[Begin SUPPLIED MATERIAL]
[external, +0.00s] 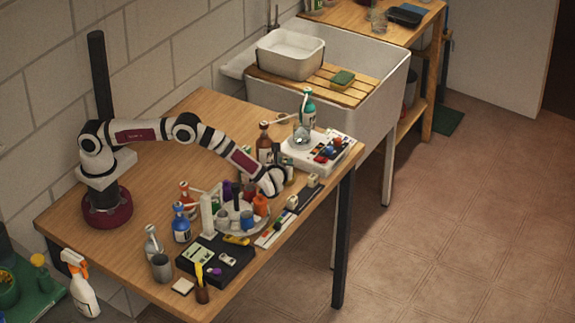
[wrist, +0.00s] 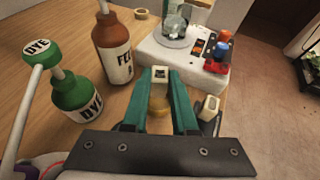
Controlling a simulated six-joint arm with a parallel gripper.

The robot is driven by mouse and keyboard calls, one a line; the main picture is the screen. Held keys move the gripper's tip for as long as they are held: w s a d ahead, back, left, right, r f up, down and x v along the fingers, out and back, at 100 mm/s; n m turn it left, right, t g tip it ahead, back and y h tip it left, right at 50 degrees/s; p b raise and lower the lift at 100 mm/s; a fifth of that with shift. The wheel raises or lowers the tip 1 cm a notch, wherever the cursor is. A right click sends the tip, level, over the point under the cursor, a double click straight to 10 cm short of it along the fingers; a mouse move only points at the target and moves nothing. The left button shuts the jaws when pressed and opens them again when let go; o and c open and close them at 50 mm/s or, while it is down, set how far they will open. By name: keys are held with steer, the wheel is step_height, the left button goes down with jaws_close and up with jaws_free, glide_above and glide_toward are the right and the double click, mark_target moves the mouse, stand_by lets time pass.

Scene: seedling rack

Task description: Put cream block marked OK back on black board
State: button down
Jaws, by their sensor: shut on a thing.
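My gripper (wrist: 160,82) has two green fingers, shut on a cream block (wrist: 159,74) with a dark mark on its face. The mark is too small to read. The black board (external: 304,195) lies along the table's right edge, just right of my gripper (external: 284,184) in the external view. Two cream blocks (external: 313,181) (external: 292,202) show at the board there. In the wrist view one cream block (wrist: 210,106) stands at the board, beside my right finger, which partly hides the board. The held block is not clear in the external view.
A brown bottle (wrist: 113,48) and a green DYE bottle (wrist: 78,97) stand left of my gripper. A white device (wrist: 184,52) with a glass vessel and red and blue parts lies beyond it. A crowded round rack (external: 240,215) and a black case (external: 215,258) stand nearer the front.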

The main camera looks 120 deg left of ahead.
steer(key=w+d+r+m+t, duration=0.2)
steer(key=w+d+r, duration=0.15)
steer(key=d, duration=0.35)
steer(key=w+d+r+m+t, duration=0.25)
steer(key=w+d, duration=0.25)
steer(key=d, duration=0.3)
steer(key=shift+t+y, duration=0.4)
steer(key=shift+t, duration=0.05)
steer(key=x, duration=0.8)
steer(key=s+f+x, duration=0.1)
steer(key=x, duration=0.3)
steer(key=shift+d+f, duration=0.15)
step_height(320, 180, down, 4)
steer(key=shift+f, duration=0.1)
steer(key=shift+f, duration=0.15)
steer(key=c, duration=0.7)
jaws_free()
[End SUPPLIED MATERIAL]
INSTRUCTIONS FOR THE TASK:
Output a faithful copy of the data, with each picture left out.

EXERCISE ANSWER:
[external, +0.00s] 
[wrist, +0.00s] 
Controlling a simulated six-joint arm with a parallel gripper.

The robot is driven by mouse and keyboard calls, one a line; the main picture is the screen. Held keys move the gripper's tip for as long as they are held: w s a d ahead, back, left, right, r f up, down and x v along the fingers, out and back, at 100 mm/s; n m turn it left, right, t g tip it ahead, back and y h tip it left, right at 50 degrees/s; p b raise and lower the lift at 100 mm/s; a fifth of that with shift. The wheel raises or lowers the tip 1 cm a notch, wherever the cursor is. A right click sends the tip, level, over the point under the cursor, a double click straight to 10 cm short of it along the fingers; a mouse move only points at the target and moves nothing. The left button shuts the jaws when pressed and opens them again when let go; o and c open and close them at 50 mm/s or, while it is down, set how far they will open. By name: keys are held with steer, the wheel is step_height, the left button goes down with jaws_close and up with jaws_free, glide_above and glide_toward are the right and the double click, mark_target moves the mouse, stand_by lets time pass.

Scene: seedling rack

Task description: Put cream block marked OK back on black board
State: button down
Jaws, by their sensor: shut on a thing.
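My gripper (wrist: 160,82) has two green fingers, shut on a cream block (wrist: 159,74) with a dark mark on its face. The mark is too small to read. The black board (external: 304,195) lies along the table's right edge, just right of my gripper (external: 284,184) in the external view. Two cream blocks (external: 313,181) (external: 292,202) show at the board there. In the wrist view one cream block (wrist: 210,106) stands at the board, beside my right finger, which partly hides the board. The held block is not clear in the external view.
A brown bottle (wrist: 113,48) and a green DYE bottle (wrist: 78,97) stand left of my gripper. A white device (wrist: 184,52) with a glass vessel and red and blue parts lies beyond it. A crowded round rack (external: 240,215) and a black case (external: 215,258) stand nearer the front.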

The main camera looks 120 deg left of ahead.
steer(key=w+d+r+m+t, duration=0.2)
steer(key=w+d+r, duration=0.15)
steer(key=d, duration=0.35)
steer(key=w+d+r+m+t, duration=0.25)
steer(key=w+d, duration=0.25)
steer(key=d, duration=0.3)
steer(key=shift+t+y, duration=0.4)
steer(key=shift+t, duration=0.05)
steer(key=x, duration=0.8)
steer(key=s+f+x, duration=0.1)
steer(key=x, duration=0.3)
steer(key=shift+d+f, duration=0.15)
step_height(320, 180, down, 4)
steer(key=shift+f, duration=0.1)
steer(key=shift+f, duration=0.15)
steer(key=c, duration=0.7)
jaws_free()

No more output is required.